Stored items:
_ _ _

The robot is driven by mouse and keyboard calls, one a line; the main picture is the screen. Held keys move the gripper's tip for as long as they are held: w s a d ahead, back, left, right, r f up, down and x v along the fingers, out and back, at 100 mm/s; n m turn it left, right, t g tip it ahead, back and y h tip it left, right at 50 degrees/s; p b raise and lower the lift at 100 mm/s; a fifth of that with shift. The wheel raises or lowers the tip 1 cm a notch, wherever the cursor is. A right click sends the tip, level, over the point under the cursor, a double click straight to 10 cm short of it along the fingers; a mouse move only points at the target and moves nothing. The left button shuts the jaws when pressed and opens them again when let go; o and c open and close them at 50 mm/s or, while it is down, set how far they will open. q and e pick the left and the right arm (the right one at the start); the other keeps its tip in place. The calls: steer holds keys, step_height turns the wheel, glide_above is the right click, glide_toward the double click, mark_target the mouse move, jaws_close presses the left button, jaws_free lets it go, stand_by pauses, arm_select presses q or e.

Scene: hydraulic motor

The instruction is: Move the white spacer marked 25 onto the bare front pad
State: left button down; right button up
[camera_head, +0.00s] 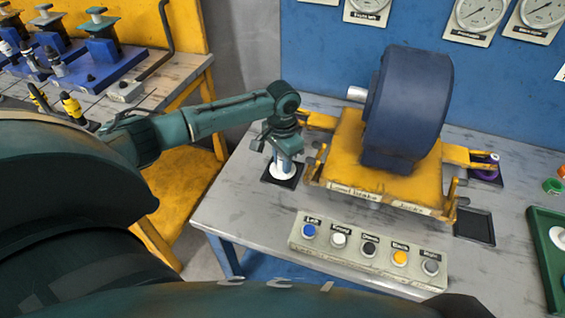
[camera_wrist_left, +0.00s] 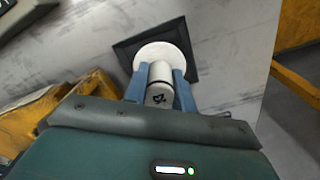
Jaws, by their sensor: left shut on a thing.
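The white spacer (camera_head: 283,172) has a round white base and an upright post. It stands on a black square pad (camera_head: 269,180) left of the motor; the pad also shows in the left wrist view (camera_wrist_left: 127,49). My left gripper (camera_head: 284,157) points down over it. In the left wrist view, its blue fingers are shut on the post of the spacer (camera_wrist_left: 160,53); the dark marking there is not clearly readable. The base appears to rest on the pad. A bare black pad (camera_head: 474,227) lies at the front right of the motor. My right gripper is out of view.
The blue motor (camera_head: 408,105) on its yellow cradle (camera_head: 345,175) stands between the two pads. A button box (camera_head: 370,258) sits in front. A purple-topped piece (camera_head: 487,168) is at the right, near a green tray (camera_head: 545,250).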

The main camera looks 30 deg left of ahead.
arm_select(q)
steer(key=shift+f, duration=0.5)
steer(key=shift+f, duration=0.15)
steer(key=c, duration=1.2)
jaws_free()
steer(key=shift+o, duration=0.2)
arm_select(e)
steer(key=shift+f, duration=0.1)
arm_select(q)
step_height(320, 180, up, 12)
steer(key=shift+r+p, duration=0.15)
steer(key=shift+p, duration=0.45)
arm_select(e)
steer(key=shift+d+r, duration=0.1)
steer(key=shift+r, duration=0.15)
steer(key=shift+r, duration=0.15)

_ _ _

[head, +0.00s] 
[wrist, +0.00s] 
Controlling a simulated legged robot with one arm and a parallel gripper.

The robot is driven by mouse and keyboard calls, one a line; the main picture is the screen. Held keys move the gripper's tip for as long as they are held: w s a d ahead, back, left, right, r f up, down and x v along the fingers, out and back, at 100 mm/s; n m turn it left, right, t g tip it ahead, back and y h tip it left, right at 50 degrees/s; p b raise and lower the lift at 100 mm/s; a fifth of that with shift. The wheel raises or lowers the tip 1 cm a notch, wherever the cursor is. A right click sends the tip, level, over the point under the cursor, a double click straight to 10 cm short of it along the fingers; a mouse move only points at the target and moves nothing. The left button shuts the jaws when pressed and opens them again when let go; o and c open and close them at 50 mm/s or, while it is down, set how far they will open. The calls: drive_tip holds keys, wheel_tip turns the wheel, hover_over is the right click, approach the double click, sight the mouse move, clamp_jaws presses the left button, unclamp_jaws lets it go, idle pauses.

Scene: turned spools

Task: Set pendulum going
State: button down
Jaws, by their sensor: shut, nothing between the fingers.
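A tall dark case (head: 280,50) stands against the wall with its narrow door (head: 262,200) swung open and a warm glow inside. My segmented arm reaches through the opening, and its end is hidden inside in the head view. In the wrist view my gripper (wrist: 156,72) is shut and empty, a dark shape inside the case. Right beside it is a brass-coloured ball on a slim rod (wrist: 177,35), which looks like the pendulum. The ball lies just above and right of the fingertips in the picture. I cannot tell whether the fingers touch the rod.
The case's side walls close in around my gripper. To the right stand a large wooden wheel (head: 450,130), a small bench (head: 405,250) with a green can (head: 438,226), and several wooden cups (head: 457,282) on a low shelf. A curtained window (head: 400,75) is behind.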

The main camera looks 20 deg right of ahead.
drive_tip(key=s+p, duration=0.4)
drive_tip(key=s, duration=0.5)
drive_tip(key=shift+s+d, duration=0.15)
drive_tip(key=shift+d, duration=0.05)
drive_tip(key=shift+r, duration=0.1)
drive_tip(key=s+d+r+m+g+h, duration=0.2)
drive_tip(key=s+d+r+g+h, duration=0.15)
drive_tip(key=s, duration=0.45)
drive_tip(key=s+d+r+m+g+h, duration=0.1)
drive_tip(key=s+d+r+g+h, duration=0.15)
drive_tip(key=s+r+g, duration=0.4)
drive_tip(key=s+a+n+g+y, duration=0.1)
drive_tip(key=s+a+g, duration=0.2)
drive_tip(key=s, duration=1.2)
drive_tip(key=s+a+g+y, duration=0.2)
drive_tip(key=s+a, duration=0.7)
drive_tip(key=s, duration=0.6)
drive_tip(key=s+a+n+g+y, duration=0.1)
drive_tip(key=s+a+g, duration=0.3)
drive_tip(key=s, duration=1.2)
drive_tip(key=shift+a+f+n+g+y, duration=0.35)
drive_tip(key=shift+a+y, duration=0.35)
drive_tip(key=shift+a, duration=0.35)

_ _ _

**The problem:**
Find every line in the records above that contains the word "State", and copy each one.

**Task output:**
State: left button down; right button up
State: button down

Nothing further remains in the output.